但是,大多数稍微复杂一点的I2C设备的读写流程并不对应于一条消息,往往需要两条甚至多条消息来进行一次读写周期,在这种情况下,在应用层仍然调用read()、write()文件API来读写I2C设备,将不能正确读写。
鉴于上述原因,i2c-dev.c中的i2cdev_read() 和 i2cdev_write()函数不具备太强的通用性,只能适用于非RepStart模式的情况。对于由两条以上消息组成的读写,在用户空间需要组织i2c_msg消息数组并调用I2C_RDWR_IOCTL命令。
2.3.2 i2cdev_ioctl()函数框架
static long i2cdev_ioctl(struct file *file, unsigned int cmd, unsigned long arg)
{
struct i2c_client *client = file->private_data;
unsigned long funcs;
dev_dbg(&client->adapter->dev, "ioctl, cmd=0x%02x, arg=0x%02lx\n",
cmd, arg);
switch (cmd) {
case I2C_SLAVE:
case I2C_SLAVE_FORCE:
if ((arg > 0x3ff) ||
(((client->flags & I2C_M_TEN) == 0) && arg > 0x7f))
return -EINVAL;
if (cmd == I2C_SLAVE && i2cdev_check_addr(client->adapter, arg))
return -EBUSY;
/* REVISIT: address could become busy later */
client->addr = arg;
return 0;
case I2C_TENBIT:
if (arg)
client->flags |= I2C_M_TEN;
else
client->flags &= ~I2C_M_TEN;
return 0;
case I2C_PEC:
return 0;
case I2C_FUNCS:
funcs = i2c_get_functionality(client->adapter);
return put_user(funcs, (unsigned long __user *)arg);
case I2C_RDWR: {
struct i2c_rdwr_ioctl_data rdwr_arg;
struct i2c_msg *rdwr_pa;
return i2cdev_ioctl_rdwr(client, rdwr_arg.nmsgs, rdwr_pa);
}
case I2C_SMBUS: {
return i2cdev_ioctl_smbus(client, data_arg.read_write,
data_arg.command,
data_arg.size,
data_arg.data);
}
case I2C_RETRIES:
if (arg > INT_MAX)
return -EINVAL;
client->adapter->retries = arg;
break;
case I2C_TIMEOUT:
if (arg > INT_MAX)
return -EINVAL;
/* For historical reasons, user-space sets the timeout
* value in units of 10 ms.
*/
client->adapter->timeout = msecs_to_jiffies(arg * 10);
break;
default:
/* NOTE: returning a fault code here could cause trouble
* in buggy userspace code.

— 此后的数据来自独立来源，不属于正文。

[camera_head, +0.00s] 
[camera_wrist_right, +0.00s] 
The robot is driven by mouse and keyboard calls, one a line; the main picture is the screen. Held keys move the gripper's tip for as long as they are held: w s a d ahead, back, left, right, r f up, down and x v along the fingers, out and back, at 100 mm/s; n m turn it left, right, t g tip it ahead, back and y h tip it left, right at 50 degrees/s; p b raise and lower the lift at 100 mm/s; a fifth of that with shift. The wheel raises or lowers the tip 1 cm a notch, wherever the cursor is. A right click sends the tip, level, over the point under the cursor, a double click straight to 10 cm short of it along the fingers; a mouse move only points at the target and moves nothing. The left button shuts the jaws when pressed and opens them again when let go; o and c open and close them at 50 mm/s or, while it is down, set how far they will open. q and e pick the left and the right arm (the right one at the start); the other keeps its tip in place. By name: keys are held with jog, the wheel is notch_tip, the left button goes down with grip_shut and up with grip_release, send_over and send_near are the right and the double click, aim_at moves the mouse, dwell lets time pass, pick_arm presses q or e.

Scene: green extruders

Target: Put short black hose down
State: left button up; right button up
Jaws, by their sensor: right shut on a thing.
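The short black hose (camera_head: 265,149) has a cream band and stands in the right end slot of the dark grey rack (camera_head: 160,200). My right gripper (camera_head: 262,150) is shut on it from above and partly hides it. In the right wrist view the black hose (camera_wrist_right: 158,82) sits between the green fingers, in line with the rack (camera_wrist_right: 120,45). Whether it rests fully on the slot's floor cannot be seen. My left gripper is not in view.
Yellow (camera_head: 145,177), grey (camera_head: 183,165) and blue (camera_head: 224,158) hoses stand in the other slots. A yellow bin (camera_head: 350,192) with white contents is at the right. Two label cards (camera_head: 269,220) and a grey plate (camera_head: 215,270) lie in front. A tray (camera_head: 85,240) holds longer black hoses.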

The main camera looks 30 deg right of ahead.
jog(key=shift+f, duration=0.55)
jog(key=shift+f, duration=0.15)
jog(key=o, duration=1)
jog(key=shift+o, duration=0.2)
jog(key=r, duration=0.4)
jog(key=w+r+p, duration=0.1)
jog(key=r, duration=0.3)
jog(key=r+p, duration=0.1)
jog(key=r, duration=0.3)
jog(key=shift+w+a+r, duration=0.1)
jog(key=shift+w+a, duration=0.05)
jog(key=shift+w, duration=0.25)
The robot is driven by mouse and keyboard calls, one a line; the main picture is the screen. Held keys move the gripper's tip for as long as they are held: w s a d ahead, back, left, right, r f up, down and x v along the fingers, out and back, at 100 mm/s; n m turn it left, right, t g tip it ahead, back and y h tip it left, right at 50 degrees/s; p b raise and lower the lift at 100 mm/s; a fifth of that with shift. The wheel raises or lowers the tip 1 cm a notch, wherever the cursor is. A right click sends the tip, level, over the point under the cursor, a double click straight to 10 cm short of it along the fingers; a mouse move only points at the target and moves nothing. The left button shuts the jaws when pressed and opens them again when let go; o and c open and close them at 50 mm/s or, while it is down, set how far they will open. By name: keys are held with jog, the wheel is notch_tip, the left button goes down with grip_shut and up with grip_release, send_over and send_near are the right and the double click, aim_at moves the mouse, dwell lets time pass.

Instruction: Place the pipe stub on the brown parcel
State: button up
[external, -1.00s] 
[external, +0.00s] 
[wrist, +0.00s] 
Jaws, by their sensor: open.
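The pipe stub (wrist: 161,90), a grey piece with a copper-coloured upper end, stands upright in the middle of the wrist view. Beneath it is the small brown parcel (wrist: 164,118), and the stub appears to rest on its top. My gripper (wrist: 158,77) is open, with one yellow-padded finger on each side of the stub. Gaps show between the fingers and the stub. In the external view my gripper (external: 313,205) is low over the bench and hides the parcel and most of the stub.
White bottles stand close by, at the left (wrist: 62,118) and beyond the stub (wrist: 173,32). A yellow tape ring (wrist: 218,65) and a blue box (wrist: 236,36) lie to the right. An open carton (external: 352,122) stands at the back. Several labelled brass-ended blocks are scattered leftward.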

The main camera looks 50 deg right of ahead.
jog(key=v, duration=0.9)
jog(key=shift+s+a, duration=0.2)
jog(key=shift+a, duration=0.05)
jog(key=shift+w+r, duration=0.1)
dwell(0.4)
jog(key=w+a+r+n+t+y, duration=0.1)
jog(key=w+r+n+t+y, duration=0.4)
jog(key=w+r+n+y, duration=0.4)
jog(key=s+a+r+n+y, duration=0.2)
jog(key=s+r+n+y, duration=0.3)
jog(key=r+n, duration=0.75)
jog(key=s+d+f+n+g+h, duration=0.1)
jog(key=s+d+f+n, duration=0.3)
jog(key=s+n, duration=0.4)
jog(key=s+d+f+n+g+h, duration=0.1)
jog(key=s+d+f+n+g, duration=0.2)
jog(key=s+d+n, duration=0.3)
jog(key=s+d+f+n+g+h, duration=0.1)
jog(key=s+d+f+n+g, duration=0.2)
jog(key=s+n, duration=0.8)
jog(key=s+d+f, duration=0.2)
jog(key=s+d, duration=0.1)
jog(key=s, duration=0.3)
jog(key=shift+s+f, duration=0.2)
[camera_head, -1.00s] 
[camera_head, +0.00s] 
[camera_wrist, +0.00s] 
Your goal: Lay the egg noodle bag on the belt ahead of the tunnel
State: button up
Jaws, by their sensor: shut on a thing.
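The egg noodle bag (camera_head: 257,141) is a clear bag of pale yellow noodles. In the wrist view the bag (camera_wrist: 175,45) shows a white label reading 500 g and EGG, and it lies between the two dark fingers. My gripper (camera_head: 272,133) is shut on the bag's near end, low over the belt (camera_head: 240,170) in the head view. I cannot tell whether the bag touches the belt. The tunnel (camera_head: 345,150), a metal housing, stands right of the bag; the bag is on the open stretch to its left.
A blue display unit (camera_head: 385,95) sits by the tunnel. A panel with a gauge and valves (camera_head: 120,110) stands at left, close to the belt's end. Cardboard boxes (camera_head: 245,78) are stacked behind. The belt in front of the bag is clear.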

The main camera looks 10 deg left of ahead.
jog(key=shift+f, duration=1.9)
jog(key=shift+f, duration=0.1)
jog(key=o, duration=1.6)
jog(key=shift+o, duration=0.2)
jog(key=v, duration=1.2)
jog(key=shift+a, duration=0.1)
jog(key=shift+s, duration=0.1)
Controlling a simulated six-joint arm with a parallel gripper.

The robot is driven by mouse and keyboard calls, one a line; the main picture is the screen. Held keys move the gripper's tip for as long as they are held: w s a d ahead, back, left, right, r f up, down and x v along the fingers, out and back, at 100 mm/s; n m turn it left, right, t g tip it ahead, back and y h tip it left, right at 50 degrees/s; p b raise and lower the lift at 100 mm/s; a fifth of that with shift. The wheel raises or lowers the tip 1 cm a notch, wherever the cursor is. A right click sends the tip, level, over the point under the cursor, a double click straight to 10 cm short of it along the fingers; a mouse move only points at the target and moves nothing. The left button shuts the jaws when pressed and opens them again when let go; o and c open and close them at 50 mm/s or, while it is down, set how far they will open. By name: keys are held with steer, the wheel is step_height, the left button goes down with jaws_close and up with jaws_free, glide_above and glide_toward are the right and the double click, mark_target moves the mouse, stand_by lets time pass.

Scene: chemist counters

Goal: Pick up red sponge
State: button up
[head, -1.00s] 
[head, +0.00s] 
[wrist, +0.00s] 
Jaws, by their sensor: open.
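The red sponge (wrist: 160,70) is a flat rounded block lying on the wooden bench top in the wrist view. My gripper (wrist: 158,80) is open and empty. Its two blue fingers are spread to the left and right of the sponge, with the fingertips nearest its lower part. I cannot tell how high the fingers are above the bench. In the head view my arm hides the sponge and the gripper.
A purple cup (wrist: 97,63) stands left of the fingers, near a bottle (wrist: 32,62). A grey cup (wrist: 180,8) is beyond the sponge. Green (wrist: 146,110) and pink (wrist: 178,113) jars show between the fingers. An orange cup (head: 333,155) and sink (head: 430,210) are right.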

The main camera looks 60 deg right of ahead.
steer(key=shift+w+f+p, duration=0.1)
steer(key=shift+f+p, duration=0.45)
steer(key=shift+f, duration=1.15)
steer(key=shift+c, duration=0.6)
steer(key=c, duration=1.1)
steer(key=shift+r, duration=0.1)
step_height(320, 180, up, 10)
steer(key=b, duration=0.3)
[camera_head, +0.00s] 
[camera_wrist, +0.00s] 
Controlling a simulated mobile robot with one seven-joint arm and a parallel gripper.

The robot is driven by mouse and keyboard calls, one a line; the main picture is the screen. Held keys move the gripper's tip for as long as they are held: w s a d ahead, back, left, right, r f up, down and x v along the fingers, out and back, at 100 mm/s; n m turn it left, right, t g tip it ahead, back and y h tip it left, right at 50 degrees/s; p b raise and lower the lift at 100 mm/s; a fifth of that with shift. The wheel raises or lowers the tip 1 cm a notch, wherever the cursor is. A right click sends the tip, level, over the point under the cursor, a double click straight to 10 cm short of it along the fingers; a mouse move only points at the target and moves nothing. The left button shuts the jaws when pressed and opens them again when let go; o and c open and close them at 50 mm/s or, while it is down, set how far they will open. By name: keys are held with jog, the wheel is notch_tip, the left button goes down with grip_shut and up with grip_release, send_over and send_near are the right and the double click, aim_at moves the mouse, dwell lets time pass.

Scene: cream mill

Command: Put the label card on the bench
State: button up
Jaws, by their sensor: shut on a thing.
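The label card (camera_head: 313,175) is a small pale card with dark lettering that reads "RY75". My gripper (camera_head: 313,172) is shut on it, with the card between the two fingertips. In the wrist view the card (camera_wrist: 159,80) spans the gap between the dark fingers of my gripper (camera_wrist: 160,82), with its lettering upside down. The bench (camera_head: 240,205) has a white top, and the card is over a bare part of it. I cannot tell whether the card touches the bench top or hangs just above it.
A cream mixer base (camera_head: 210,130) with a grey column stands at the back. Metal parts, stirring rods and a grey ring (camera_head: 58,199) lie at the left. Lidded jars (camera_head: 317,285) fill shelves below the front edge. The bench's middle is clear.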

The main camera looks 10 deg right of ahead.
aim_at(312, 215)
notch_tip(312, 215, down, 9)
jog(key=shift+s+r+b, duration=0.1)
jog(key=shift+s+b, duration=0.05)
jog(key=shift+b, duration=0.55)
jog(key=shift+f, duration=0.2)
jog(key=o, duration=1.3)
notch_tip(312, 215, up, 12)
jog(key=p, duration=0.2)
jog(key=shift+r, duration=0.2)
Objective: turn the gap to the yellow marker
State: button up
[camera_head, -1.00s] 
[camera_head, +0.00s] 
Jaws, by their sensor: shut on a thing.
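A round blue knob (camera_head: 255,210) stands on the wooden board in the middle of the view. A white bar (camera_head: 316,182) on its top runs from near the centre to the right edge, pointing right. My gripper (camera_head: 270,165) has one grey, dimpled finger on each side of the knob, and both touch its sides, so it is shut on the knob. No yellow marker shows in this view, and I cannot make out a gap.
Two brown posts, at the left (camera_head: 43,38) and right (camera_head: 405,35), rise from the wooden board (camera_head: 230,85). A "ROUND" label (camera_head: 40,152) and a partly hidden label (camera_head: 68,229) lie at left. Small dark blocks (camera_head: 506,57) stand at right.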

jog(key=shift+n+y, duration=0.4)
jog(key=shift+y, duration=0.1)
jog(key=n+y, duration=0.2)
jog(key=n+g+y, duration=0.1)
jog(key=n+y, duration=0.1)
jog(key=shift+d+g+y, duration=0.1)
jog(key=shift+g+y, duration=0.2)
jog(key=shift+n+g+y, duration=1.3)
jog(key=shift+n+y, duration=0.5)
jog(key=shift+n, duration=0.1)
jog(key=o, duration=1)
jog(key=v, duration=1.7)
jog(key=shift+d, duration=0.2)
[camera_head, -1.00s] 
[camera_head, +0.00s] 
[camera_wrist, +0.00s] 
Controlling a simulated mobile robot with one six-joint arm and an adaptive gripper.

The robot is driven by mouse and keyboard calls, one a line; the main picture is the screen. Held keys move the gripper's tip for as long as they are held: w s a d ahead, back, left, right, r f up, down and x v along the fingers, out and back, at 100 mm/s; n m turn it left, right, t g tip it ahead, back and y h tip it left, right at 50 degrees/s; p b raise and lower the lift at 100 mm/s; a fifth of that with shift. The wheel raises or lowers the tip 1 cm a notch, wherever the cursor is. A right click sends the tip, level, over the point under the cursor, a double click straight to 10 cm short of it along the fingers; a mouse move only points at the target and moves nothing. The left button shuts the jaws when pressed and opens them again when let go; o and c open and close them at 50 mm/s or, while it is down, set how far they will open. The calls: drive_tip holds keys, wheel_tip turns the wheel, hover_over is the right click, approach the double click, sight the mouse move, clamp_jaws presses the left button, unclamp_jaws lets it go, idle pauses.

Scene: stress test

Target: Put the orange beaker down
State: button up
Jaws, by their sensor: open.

Some old kernel bugs returned
* zero in this case, and userspace code might accidentally
* have depended on that bug.
*/
return -ENOTTY;
}
return 0;
}2.3.3 ioctl支持的功能
kernel\msm_kernel\include\uapi\linux\i2c-dev.h
/* /dev/i2c-X ioctl commands. The ioctl's parameter is always an
* unsigned long, except for:
* - I2C_FUNCS, takes pointer to an unsigned long
* - I2C_RDWR, takes pointer to struct i2c_rdwr_ioctl_data
* - I2C_SMBUS, takes pointer to struct i2c_smbus_ioctl_data
*/
#define I2C_RETRIES 0x0701 /* number of times a device address should
be polled when not acknowledging */
#define I2C_TIMEOUT 0x0702 /* set timeout in units of 10 ms */
/* NOTE: Slave address is 7 or 10 bits, but 10-bit addresses
* are NOT supported! (due to code brokenness)
*/
#define I2C_SLAVE 0x0703 /* Use this slave address */
#define I2C_SLAVE_FORCE 0x0706 /* Use this slave address, even if it
is already in use by a driver! */
#define I2C_TENBIT 0x0704 /* 0 for 7 bit addrs, != 0 for 10 bit */
#define I2C_FUNCS 0x0705 /* Get the adapter functionality mask */
#define I2C_RDWR 0x0707 /* Combined R/W transfer (one STOP only) */
#define I2C_PEC 0x0708 /* != 0 to use PEC with SMBus */
#define I2C_SMBUS 0x0720 /* SMBus transfer */
2.3.4 ioctl实例
设置从设备地址
ioctl(fd, I2C_SLAVE, SLAVE_ADDR);
ioctl(fd, I2C_SLAVE_FORCE, SLAVE_ADDR);设置超时时间
ioctl(fd, I2C_TIMEOUT, 1);超时时间单位:10ms
设置重试次数
ioctl(fd, I2C_RETRIES, 1);I2C读写操作
struct i2c_rdwr_ioctl_data data;
ioctl(fd, I2C_RDWR, (unsigned long)&data);i2c-dev的读写操作是通过ioctl系统调用的I2C_RDWR命令完成,将struct i2c_rdwr_ioctl_data结构体的参数传递给内核态;
// include/uapi/linux/i2c-dev.h
struct i2c_rdwr_ioctl_data {
struct i2c_msg __user *msgs; /* pointers to i2c_msgs */
__u32 nmsgs; /* number of i2c_msgs */
};i2c_rdwr_ioctl_data结构体包含了指向i2c_msg结构体的消息指针msgs,和i2c_msg消息个数的nmsgs;
I2C传输数据是以字节为单位的,具体到i2c_msg结构体,buf表示要传输的数据,len表示传输的数据字节数;
I2C读取,需要两个i2c_msg组成的数组;第一个i2c_msg的buf,保存master向slave发出目标寄存器地址,len表示寄存器地址字节长度;第二个i2c_msg的buf,用来接收slave向master返回的数据,len表示期望读到的数据字节长度;
I2C写入,仅由一个i2c_msg组成;i2c_msg的buf,保存从slave的目标寄存器地址和要写入的数据,len表示期望写入的数据字节长度;
i2c_msg消息以数组格式定义,是为了访问连续,因为数组是连续内存存储的;
2.3.5 i2cdev_ioctl_rdwr函数实现
i2cdev_ioctl_rdwr()函数,处理通过ioctl()系统调用I2C_RDWR命令的操作,即对从设备读写的操作。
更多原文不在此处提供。